EXERCISE DESCRIPTION
Pictures in the data below are not part of the copy; transcribe everything else exactly.

DATA EXCERPT
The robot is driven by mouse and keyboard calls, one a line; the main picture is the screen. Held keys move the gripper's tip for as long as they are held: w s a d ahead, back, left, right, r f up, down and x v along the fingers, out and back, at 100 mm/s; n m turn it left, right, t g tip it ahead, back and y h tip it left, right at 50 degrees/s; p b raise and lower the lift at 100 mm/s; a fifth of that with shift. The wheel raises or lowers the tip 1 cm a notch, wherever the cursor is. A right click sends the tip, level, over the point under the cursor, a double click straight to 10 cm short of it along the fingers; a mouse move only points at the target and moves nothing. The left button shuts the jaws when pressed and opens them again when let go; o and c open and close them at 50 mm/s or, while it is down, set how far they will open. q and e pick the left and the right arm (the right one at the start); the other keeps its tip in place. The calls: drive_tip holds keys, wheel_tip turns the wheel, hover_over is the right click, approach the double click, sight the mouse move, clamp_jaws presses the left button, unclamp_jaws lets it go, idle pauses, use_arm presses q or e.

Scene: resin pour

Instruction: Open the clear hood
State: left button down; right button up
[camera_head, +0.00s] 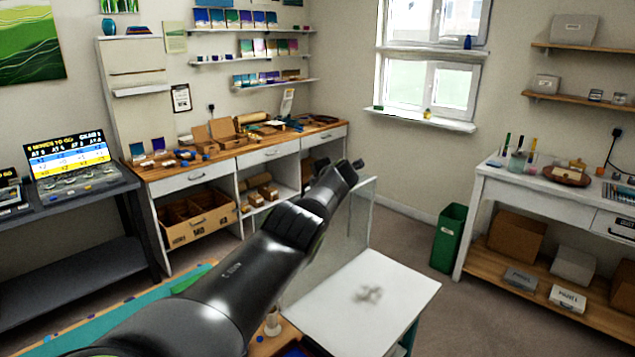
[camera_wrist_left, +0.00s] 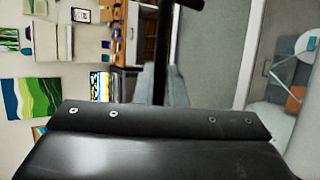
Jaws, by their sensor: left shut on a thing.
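The clear hood (camera_head: 345,230) is a see-through panel standing steeply tilted along the left side of a white-topped table in the head view. Its front part is hidden behind my left arm. My left gripper (camera_head: 346,170) is at the panel's top edge and is shut on the hood. The exact grip spot is too small and dark to tell. In the left wrist view a grey-green see-through pane, likely the hood (camera_wrist_left: 215,60), fills the right of centre, beyond my black gripper housing. My right gripper is in neither view.
The white tabletop (camera_head: 375,300) has a faint grey shape on it. A green bin (camera_head: 448,238) stands on the floor behind. A wooden workbench (camera_head: 235,152) with boxes lines the back wall, and a white desk (camera_head: 560,190) stands at right. Open floor lies between.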

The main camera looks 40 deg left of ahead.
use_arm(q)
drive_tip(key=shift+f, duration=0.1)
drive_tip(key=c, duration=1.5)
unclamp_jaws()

TASK RESULT
The robot is driven by mouse and keyboard calls, one a line; the main picture is the screen. Held keys move the gripper's tip for as long as they are held: w s a d ahead, back, left, right, r f up, down and x v along the fingers, out and back, at 100 mm/s; n m turn it left, right, t g tip it ahead, back and y h tip it left, right at 50 degrees/s; p b raise and lower the lift at 100 mm/s; a fifth of that with shift. The wheel raises or lowers the tip 1 cm a notch, wherever the cursor is. A right click sends the tip, level, over the point under the cursor, a double click straight to 10 cm short of it along the fingers; a mouse move only points at the target and moves nothing. The left button shuts the jaws when pressed and opens them again when let go; o and c open and close them at 50 mm/s or, while it is down, set how far they will open. q and e pick the left and the right arm (the right one at the start); the other keeps its tip in place. The calls: drive_tip holds keys, wheel_tip turns the wheel, hover_over is the right click, approach the double click, sight the mouse move, clamp_jaws presses the left button, unclamp_jaws lets it go, idle pauses, use_arm presses q or e.

Scene: resin pour

Instruction: Open the clear hood
State: left button down; right button up
[camera_head, +0.00s] 
[camera_wrist_left, +0.00s] 
Jaws, by their sensor: left shut on a thing.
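The clear hood (camera_head: 345,230) is a see-through panel standing steeply tilted along the left side of a white-topped table in the head view. Its front part is hidden behind my left arm. My left gripper (camera_head: 346,170) is at the panel's top edge and is shut on the hood. The exact grip spot is too small and dark to tell. In the left wrist view a grey-green see-through pane, likely the hood (camera_wrist_left: 215,60), fills the right of centre, beyond my black gripper housing. My right gripper is in neither view.
The white tabletop (camera_head: 375,300) has a faint grey shape on it. A green bin (camera_head: 448,238) stands on the floor behind. A wooden workbench (camera_head: 235,152) with boxes lines the back wall, and a white desk (camera_head: 560,190) stands at right. Open floor lies between.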

The main camera looks 40 deg left of ahead.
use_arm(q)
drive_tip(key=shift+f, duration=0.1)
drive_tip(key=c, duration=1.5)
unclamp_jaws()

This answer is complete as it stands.